Later we return to Praiano, but the young folks soon take the bus back to Positano to check out the nightlife at Music on the Rocks, a dance club near the harbor. Will has firm instructions not to let the girls out of his sight. I don’t think he needed that warning, for he even goes with them to wait outside the ladies’ room. Maggie has the time of her life dancing with the Yale frat boys, who had asked her to snap their group photo on the way to Capri yesterday. Our three arrive home by taxi at three in the morning full of excitement and stories about the evening’s adventures. Whew! Now we can get some sleep!!!

Thursday, June 2
This day brings a return of the beautiful sun-splashed weather of the Mediterranean with everything washed clean and bright from yesterday’s rain. Our landlord Antonio has told us about a hike over the mountain to Positano-“beautiful, easy, a leisurely stroll.” Right! Leaving the others for a day at the beach, (how smart they are!) Shannon, Wes, and I begin our trek, each carrying one bottle of water, a banana, an orange and a small bag of trail mix. Three hours later we are still climbing, and so is the temperature! We pass little farm houses tucked away in the distance, a farmer tending his terraced hillside, belled goats, old abandoned stone huts and crumbling “fixer-uppers” that are probably centuries old-walking, walking, walking-climbing, climbing, climbing. Five hours later we reach our first destination, the mountainside hamlet of Nocelle.

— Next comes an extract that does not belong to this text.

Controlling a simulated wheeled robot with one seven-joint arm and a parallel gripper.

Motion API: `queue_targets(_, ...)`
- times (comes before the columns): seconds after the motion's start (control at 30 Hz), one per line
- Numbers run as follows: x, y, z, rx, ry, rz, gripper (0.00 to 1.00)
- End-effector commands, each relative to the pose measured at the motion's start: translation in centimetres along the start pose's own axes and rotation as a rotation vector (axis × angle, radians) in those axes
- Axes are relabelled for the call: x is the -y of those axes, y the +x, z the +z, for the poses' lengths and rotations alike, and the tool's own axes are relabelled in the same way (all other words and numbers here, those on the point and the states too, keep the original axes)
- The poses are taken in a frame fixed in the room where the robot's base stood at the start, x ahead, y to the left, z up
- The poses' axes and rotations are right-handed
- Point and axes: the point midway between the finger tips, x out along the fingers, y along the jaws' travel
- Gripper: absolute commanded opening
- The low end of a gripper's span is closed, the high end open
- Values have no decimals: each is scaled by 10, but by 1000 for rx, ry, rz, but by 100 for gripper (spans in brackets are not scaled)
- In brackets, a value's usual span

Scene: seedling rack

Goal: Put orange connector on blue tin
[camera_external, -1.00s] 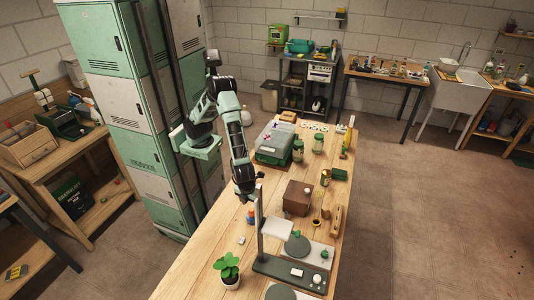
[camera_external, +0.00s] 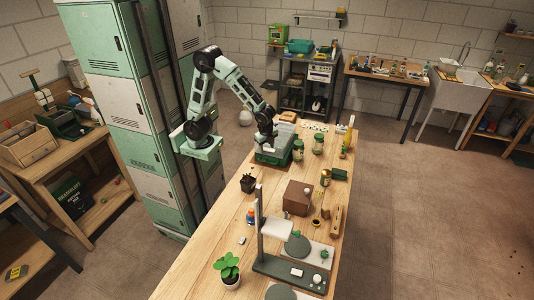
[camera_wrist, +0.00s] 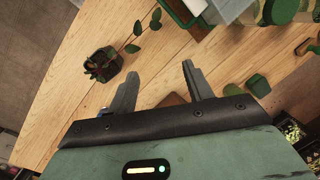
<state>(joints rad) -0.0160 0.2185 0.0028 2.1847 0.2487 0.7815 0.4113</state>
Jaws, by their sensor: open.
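My gripper (camera_external: 267,145) is at the far part of the workbench, over or just beside the green crate (camera_external: 272,158). In the wrist view my gripper (camera_wrist: 160,58) has its two fingers apart, with only bare wood and part of a brown thing between them. A small blue thing (camera_external: 250,217) with a reddish part stands near the left edge of the bench; I cannot tell whether it is the blue tin. I cannot make out the orange connector in either view.
A dark pot (camera_external: 248,184) with a plant stands at the left bench edge. A brown box (camera_external: 297,198), a scale-like stand (camera_external: 290,272), green jars (camera_external: 318,144) and a leafy potted plant (camera_external: 229,271) share the bench. Bare wood lies between the dark pot and brown box.

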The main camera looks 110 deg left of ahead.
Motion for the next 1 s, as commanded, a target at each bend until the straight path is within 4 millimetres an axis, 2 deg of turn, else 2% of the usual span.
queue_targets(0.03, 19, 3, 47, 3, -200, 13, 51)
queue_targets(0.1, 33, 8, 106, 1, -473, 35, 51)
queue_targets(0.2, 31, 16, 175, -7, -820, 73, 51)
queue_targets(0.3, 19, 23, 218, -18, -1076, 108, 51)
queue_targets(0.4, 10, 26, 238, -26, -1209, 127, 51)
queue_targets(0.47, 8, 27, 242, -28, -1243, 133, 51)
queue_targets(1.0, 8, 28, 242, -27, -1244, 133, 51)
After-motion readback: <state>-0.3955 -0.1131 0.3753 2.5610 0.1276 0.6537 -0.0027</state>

We search desperately for some cool, wet refreshment. Nothing. Just a scattering of houses tumbling down the hillside and a tiny piazza with a gaggle of lounging hikers, all enjoying food and drink from their well-provisioned backpacks. We hate Nocelle! Now we are on the descent on a series of wide steps winding down, down, down. My leaders forge ahead. I am alone, convinced I have missed a turn. There has been no turn, but where are they? My legs are weak. I am lost. I am almost delirious.

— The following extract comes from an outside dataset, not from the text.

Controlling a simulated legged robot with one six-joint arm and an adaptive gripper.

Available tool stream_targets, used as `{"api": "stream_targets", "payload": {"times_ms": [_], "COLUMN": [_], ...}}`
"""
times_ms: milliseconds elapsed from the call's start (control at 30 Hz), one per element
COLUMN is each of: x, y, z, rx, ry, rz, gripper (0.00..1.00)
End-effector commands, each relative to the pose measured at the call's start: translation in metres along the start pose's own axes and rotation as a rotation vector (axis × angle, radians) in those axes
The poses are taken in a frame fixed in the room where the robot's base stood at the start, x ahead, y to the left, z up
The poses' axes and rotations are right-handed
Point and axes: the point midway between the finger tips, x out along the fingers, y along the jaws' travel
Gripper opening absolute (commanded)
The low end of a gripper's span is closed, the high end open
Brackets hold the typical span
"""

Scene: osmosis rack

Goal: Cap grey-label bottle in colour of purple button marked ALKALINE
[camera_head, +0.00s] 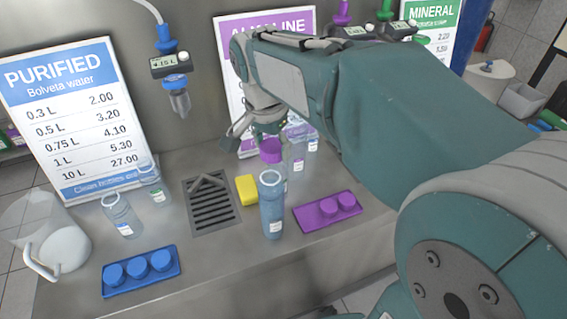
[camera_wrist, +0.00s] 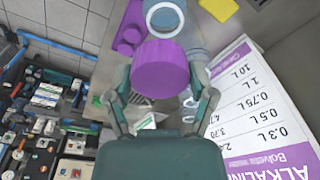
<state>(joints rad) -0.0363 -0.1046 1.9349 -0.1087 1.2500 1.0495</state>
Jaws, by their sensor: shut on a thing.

Finally I reach the road, my leaders, and a bus stop. We have been walking for six hours! I learn that we have just traversed 1700 steps from Nocelle! No kidding? I thought it was more. We wait and wait, tired and hungry and thirsty. Shannon has the nerve to say, “I’m really tired!” To ME! No bus. Wes hails a taxi.Best 20 euros we ever spent!

In Praiano we go at once to a cliffside pizzerie and gobble the most delicious pizze with fresh, sweet tomatoes, buffalo mozzarella and a mound of arugula. Our view is the cool blue Mediterranean and just below our table on the patio, the village church, San Gennaro, with its gleaming majolica-tile dome. The tiny piazza in front of the church is paved in an intricate, colorful pattern of majolica. This is bliss!

In the evening, after a rest and a scrub, we walk-can hardly believe I’m walking again-to Bar Mare, our favorite ristaurante at the foot of the chasm at Marina di Praiano. Salvatore is happy to see us, seats us outside for full advantage of the view and immediately brings us a plate of “Mama’s something.” Not sure what it is, but it is delicious. We order pasta and seafood and spend a delightful evening in the cool as memories of the heat of the day and the strenuous climb over the mountain fade. Almost.

Friday, June 3
An early morning bus ride takes us to Meta, where we board a Circumvesuviana train to Pompeii, the town destroyed by an eruption of Mt. Vesuvius in AD 79. We spend the morning visiting the ruins of the homes, shops, taverns, forum, Roman baths and brothels, amphitheater, all miraculously preserved for centuries as the city lay under a mountain of volcanic ash. Maggie is busy snapping pictures of this ghost city as well as the many frescos that survived under the protection of ash. Will pokes a stick in the air pretending to be our tour leader. The day is hot. We walk and walk.

Four hours later, we again board the train. This time to Sorrento. An afternoon of shopping, which includes more than one trip to Davide’s for delicious citrus gelato, leads us finally to Marina Grande and Trattoria da Emilia. In a gazebo near the water at a rickety wooden table covered with a blue checked tablecloth, we enjoy antipasto (anchovies, squid, eggplant, olives, salami, mozerella) and our constant-delicious spaghetti and clams-as we listen to street musicians and watch a beautiful sunset behind bobbing fishing boats.

For the past three evenings, it has rained just as we finished dinner, and so once again we are climbing the hill back to Old Town as we dart from doorway to doorway, seeking shelter from the rain. Oh, joy! Our chariot awaits and there are even empty seats for the two-hour bus ride back to Praiano.